Teachers can have little understanding of the problems facing children in care. Sarah Nelson reports on developments in Scotland.

There must be something exceptional about Gillian Vinesky. The 19-year-old information and training officer from the pressure group Who Cares? Scotland has three Highers and an HND in business administration - yet only a quarter of residential care leavers gain any school certificates at all. By public perception she should be screwed-up, and drifting: not articulate, confident and demanding change.

The awkward problem is that Ms Vinesky is typical of the young women and men who have created a group that speaks for those children in care. It is one of Scotland's most impressive voluntary organisations. The question is: why does it need to campaign for such basic kinds of human respect?

"I dream of a time," Ms Vinesky told an international conference on residential care this year, "when the public treat young people in care like everybody else, and do normal everyday things like talking to them while walking down the streets, instead of avoiding them at every opportunity. "

The former chair of Who Cares? Scotland, now in a paid post as information officer, spent her teenage years in a succession of Lanarkshire foster homes, children's homes and supported accommodation because of family problems. She did well at school from being motivated to keep her education going. "Children knew, and avoided you because they didn't know what to say - nobody wanted to know you . . . but perhaps I was scared of what the reaction would be. At parents' nights I had no-one, I felt as if I didn't exist.

"Often I sat and daydreamed all day. Because school is a release, time out when you want to get out of the home, where you can't get a minute to yourself. It's so hard to do schoolwork with kids running around and constant noise . . . so at school, people find it really hard to concentrate. Teachers need to accept that this will happen."

Recent research shows young people in care are likely to be very disadvantaged in educational achievement, through their experiences before going into care; their disrupted schooling; their low self-esteem; the low expectations of others; and the lack of continuity in their lives. Ms Vinesky, who cut her activist teeth in her local Who Cares? group, says: "Most teachers don't understand why people are coming to school with behavioural problems - such as the reason they were taken into care in the first place, or the effects of constantly fighting for attention and a sense of identity in children's homes.

"Teachers tend either to dismiss them as troublemakers and no-hopers or to single them out for sympathy, which embarrasses them and makes them feel different. Schools need to take time to sit down and listen to these children, but to provide that time for everyone if they need it, so children from care won't be singled out.

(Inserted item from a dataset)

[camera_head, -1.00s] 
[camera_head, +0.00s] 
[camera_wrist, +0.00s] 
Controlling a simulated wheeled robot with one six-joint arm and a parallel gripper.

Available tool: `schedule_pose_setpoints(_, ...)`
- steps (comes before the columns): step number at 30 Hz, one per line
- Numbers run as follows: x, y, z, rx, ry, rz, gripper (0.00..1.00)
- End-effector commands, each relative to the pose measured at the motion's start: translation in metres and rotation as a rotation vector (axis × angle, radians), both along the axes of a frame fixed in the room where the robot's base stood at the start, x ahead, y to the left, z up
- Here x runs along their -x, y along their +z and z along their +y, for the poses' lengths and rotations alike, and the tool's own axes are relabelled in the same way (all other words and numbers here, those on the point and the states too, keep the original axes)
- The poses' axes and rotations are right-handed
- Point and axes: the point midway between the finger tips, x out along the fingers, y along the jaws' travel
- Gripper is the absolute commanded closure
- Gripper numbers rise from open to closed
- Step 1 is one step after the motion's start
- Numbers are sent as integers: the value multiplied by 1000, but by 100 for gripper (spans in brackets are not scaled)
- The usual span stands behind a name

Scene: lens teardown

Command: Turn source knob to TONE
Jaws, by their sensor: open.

"I really appreciated two or three of my guidance teachers who gave me that time and weren't afraid to let me talk about things like how I felt about my own family - I still miss them. Teachers also have to be aware that young people may not want to talk, and do not want staff to know everything about them."

This summer, Who Cares? Scotland ran a special Scottish conference on education. Ms Vinesky says: "We had strong feedback on several points. Young people felt it was far too easy to be excluded from mainstream schools and felt they were automatic targets for exclusion."

These are children who have no family to fight on their behalf. That issue was spotlighted by Meg Lindsay, director of the Centre for Residential Child Care, at the "Realities and Dreams" conference in September. Her centre's survey found 87 per cent of homes had young people in the house as a result of exclusion from school either most or some of the time. Yet most reported this was not a great problem. This complacency and low expectation concerned her a lot when "the young people are clearly losing out on education, which will be of vital importance to them in their adult life".

"Another big concern," says Ms Vinesky, "is the lack of tutors available for young people with special needs." It has been estimated that at any one time, more than a quarter of Scottish children and young people in residential care have learning disabilities andor physical disabilities.

"Again, young people felt teachers should understand how much their education suffers as a direct result of being placed in care. For instance, it may take up to four months to get a place in a mainstream school," she says.

"Bullying and stigma were big issues - getting slagged by other pupils, being told their families don't love them which is very hurtful . . . then young people were disappointed with themselves for retaliating through hurt and anger - more often than not, this simply got them into more trouble.

"They also felt some basic things were not happening. Their teachers should obviously be present at care reviews where their own education was being discussed. Teachers and care staff have to work in partnership."

Who Cares? Scotland is now campaigning for education authorities to put these conference points high on their agenda. Ms Vinesky will see progress when young people like her are not feted as unusual or exceptional: when teenagers throughout Scotland achieve the qualifications and the self-respect their abilities deserve.